DMU was very aware that to make the change a successful transition, support was needed from top management and right down through the organisation, which was one of the key areas where pearcemayfield was able to provide its expertise. Even the university’s Vice Chancellor was keen to be personally involved in discussions with pearcemayfield and Stewart Leverett about how the changes should be delivered. Stewart knew it was critical that the senior management team knew exactly what was expected of them and how the need to be aware of the roles they would be playing in the change. So, in a second phase of training, pearcemayfield started to tackle role-based learning requirements and developed bespoke training for Business Change Managers, Programme Directors and Senior Responsible Owners (SROs). Finally, a Change Management Practitioner course was delivered, to complete the suite of training and in-house staff were coached to continue the good work and deliver their own versions of some of the workshops.
Stewart Leverett says that, although moving towards this cultural change isn’t the sole reason, they are now 53rd in the university league tables and their international auditors have said their project and programme management practice is at the leading edge in higher education.
Each year the Quality Assurance Agency (QAA) carries out an audit at all universities on teaching quality.
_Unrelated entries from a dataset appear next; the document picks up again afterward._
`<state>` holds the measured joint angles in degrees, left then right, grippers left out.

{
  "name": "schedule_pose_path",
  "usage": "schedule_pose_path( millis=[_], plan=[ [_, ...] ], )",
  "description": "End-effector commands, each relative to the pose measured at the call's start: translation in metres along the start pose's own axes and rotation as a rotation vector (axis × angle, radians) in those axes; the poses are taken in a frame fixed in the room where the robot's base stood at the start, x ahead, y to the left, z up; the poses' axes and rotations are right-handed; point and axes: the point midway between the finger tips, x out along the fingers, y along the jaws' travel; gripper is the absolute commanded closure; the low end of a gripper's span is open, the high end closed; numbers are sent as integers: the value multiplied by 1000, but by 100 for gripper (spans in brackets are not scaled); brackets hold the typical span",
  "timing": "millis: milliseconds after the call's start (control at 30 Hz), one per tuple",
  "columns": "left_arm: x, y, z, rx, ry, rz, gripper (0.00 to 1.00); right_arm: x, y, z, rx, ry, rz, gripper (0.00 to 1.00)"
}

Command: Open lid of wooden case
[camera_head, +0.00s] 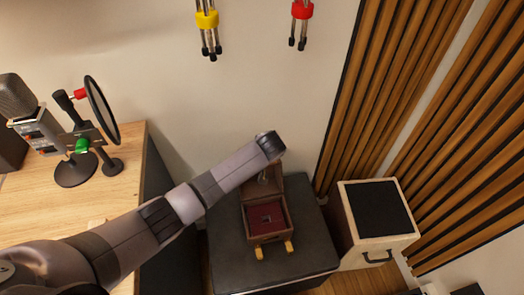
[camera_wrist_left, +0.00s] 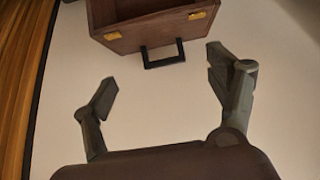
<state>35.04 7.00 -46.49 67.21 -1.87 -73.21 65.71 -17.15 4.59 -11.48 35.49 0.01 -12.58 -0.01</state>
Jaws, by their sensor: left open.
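The wooden case (camera_head: 267,238) stands on a dark grey block-like top in the head view. Its lid (camera_head: 294,184) is raised at the back, and the red-lined inside shows. Two gold latches (camera_head: 260,253) stick out at its front. In the left wrist view, the lid (camera_wrist_left: 150,32) shows at the top with gold fittings and a black handle (camera_wrist_left: 164,62). My left gripper (camera_wrist_left: 162,85) is open and empty, its fingers apart on either side below the handle, not touching it. In the head view my arm's end hides most of the gripper. My right gripper is not in view.
A wooden desk (camera_head: 110,196) with a microphone (camera_head: 17,96) and round pop filter (camera_head: 101,105) is at left. A pale box with a black top (camera_head: 380,207) stands right of the case. Slatted wood panels (camera_head: 385,90) cover the right wall.

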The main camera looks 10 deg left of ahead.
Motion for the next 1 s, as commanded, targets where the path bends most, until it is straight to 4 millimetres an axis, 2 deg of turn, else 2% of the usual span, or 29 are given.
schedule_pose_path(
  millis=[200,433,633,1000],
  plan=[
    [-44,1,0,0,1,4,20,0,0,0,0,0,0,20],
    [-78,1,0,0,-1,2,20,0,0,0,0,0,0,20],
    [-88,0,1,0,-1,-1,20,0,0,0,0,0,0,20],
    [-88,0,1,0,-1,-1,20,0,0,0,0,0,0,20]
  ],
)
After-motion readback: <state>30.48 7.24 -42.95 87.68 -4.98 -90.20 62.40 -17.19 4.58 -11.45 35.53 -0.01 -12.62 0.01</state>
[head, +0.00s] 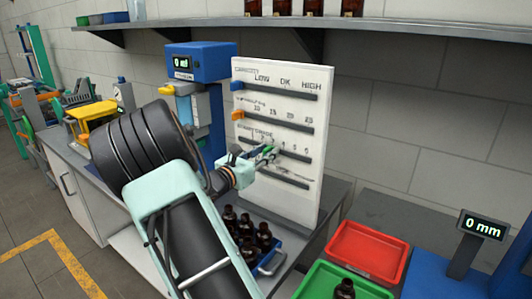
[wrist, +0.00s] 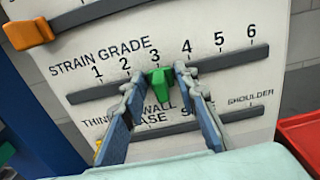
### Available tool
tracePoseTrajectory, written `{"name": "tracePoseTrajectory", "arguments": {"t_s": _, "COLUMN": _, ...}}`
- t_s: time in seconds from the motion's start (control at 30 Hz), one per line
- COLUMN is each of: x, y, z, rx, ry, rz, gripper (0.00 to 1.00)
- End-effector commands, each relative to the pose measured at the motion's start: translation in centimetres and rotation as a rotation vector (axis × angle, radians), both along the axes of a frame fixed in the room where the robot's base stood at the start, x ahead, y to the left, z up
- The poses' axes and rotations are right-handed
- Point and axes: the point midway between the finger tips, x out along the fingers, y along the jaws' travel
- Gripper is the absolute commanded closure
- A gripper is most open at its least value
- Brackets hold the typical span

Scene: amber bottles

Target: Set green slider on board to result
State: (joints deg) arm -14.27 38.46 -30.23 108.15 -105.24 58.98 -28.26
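The white board (head: 270,195) stands upright on the bench, with several horizontal slider tracks. The green slider (wrist: 160,88) sits on the STRAIN GRADE track, just below the 3 mark in the wrist view. In the head view my gripper (head: 262,156) partly hides the slider and that track. The orange slider (wrist: 28,33) is at the left end of the track above. The blue slider (head: 237,86) is at the left of the top track.
A blue device (head: 200,62) with a lit display stands left of the board. Brown bottles fill a blue crate (head: 270,270) below my gripper. A red tray (head: 367,250), a green tray (head: 325,283) and a "0 mm" display (head: 482,226) stand at right.

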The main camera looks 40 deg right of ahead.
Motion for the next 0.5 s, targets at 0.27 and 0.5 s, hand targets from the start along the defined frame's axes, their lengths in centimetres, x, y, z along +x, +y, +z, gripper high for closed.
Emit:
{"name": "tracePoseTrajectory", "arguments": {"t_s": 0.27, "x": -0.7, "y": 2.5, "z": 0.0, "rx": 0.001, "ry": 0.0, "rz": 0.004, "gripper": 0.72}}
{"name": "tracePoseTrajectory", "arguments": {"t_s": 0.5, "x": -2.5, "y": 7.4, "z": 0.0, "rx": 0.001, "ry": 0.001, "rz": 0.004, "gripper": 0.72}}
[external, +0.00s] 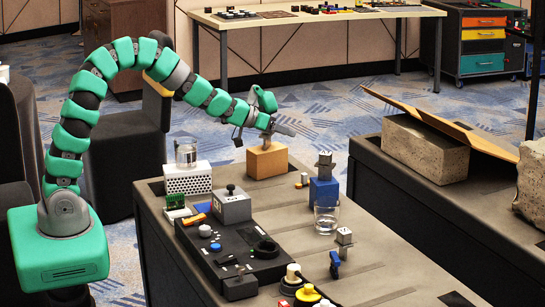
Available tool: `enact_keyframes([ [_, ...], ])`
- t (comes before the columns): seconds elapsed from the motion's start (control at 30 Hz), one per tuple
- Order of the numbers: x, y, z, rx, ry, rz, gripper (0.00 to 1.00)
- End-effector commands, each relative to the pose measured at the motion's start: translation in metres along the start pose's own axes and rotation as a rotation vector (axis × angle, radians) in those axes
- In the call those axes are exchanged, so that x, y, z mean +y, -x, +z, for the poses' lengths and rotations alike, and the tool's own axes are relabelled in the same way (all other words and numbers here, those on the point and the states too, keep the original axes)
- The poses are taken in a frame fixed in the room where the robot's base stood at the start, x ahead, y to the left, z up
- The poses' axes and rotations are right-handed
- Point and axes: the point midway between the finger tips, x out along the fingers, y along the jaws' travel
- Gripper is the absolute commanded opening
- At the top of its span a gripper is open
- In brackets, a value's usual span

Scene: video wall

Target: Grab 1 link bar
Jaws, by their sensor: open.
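My gripper (266,136) hangs at the end of my green arm, just above a tan block (267,162) near the far end of the grey table. Its dark fingers are apart. No link bar can be picked out with certainty. Any small piece on top of the tan block is too small or too hidden by the gripper to name. I cannot tell whether the fingers touch the block.
A clear cup (186,154) stands on a white perforated box (188,179) left of the tan block. A blue block (323,191) and a glass (326,216) stand to the right. A black control panel (228,250) fills the front left. A concrete block (424,148) lies farther right.

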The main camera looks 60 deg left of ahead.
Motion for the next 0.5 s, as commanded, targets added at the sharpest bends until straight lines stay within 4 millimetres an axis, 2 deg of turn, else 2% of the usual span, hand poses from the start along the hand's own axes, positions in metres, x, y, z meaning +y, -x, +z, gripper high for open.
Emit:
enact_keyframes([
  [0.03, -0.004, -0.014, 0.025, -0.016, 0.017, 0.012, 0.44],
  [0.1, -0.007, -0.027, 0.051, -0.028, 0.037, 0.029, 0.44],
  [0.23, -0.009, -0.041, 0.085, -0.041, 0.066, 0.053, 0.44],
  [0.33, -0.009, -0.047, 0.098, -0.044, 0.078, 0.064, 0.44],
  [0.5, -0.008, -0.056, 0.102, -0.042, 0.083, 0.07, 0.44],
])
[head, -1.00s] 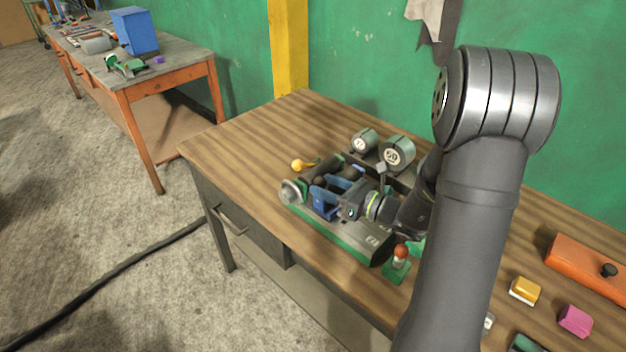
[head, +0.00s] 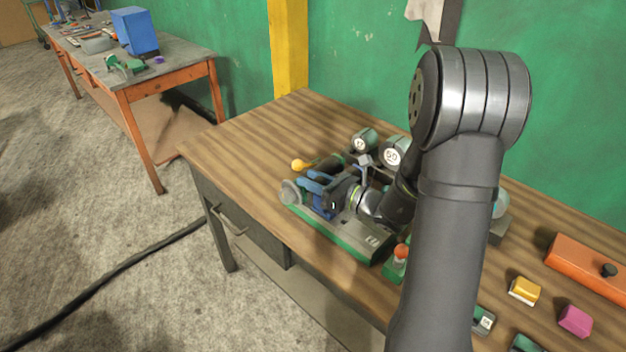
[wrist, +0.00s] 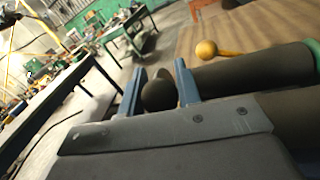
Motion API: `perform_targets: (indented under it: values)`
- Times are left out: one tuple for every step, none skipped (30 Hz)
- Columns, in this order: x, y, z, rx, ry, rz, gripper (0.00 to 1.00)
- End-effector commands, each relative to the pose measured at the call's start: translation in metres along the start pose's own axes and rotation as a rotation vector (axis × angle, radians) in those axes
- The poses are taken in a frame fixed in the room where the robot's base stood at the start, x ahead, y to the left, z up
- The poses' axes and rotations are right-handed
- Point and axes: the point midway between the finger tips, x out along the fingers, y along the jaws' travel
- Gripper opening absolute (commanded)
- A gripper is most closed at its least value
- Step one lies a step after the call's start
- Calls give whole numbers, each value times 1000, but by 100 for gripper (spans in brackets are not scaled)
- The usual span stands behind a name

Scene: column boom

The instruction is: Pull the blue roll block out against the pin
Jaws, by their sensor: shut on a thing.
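My gripper (head: 317,190) has two blue fingers and reaches over the grey-and-green fixture (head: 370,238) on the wooden table. In the wrist view the fingers (wrist: 158,80) stand either side of a dark round knob (wrist: 158,96) and are shut on it. In the head view blue shapes crowd together here, and I cannot tell the blue roll block from my blue fingers. A dark roller (wrist: 250,68) lies beside the fingers on the right in the wrist view. A yellow ball-ended lever (head: 298,165) sticks out behind; it also shows in the wrist view (wrist: 207,49). I cannot make out the pin.
Two round dials (head: 392,155) stand behind the fixture. A red-topped post (head: 401,252) is at its near right end. An orange box (head: 590,265), a yellow block (head: 525,290) and a pink block (head: 575,320) lie at the right. The table's far left is clear.

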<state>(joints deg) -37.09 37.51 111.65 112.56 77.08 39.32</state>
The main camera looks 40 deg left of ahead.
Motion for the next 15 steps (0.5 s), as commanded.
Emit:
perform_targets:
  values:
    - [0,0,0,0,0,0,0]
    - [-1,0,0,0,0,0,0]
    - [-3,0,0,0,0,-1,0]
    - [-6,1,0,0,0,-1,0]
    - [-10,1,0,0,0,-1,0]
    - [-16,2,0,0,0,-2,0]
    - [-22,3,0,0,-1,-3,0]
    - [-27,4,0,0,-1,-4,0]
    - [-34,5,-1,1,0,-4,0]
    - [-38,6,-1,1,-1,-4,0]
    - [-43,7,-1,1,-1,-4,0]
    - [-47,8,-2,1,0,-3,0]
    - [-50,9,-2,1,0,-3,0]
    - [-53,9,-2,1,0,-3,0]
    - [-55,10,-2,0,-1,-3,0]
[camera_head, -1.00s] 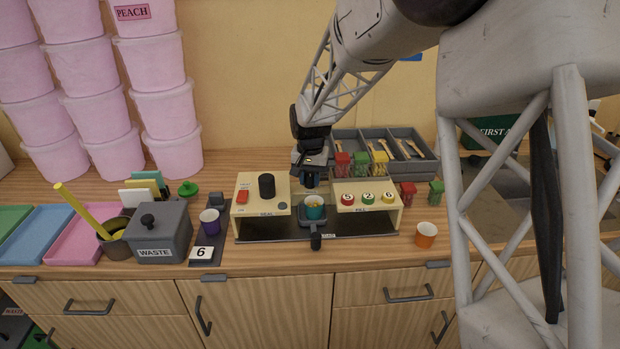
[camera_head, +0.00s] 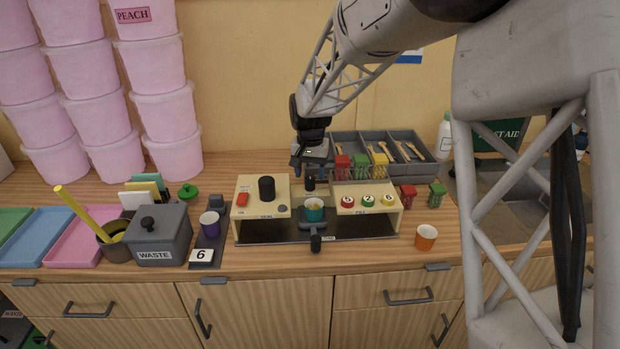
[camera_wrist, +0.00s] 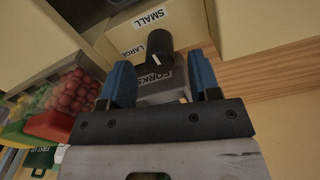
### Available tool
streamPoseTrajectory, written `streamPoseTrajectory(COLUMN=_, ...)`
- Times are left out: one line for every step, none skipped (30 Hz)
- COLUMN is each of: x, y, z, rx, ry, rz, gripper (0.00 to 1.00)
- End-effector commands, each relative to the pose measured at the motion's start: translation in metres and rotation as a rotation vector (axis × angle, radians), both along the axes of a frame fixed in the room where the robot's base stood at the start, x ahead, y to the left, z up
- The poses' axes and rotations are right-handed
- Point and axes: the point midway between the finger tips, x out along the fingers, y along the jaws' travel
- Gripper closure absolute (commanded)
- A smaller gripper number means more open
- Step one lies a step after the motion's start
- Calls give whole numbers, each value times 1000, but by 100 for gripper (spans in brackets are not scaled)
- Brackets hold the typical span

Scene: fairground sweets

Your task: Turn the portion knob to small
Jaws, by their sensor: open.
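The black portion knob (camera_wrist: 160,44) shows in the wrist view with a white mark on it. The SMALL label (camera_wrist: 148,18) is above it and the LARGE label (camera_wrist: 133,50) to its left. I cannot tell for sure which one the mark points to. My gripper (camera_wrist: 158,62) is open and empty. Its blue fingers are either side of the knob in the picture; contact is not clear.
A larger black knob (camera_head: 267,189) and red switch (camera_head: 242,199) are on the machine's left. Behind is a divided grey tray (camera_head: 436,165); a grey FORKS part (camera_wrist: 160,90) shows between my fingers. An orange cup (camera_head: 426,237) stands right.

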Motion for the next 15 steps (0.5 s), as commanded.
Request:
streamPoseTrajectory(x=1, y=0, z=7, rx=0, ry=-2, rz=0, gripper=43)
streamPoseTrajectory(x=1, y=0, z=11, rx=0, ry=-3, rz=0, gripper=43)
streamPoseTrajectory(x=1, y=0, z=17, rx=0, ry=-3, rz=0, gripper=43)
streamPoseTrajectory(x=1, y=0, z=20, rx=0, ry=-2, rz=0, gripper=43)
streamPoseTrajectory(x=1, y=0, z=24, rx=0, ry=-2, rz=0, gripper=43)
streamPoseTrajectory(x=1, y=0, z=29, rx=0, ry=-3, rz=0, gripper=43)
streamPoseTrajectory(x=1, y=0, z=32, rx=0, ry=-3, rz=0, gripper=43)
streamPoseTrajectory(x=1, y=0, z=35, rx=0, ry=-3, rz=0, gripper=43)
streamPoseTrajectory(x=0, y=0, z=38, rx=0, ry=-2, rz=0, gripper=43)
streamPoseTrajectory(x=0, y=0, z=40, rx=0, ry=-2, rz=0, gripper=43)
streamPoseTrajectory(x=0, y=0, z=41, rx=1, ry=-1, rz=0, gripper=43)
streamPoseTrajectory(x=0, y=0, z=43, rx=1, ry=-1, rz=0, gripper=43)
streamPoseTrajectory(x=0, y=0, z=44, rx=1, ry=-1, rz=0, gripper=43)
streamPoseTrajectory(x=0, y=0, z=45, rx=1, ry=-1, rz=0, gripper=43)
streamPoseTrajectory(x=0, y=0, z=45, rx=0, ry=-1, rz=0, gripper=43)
DMU’s executive board is now confident that all projects will achieve their strategic aims in this year’s audit (2015 – 2016) and their learning strategy will be delivered successfully, thanks to the new approach for driving change.
The pearcemayfield training programme was delivered in batches and held at the university, so none of the staff were required to leave the campus. ‘We felt that delivering the training on site was very powerful, as it got people talking together,’ says Stewart Leverett, ‘we believe that pearcemayfield’s intervention helped hugely towards us meeting the challenges we faced.’
And in terms of closing off and embedding the whole strategic portfolio management process, DMU is now in a position to roll out the new 2015 – 2016 strategy and look forward to climbing even higher up the university league tables.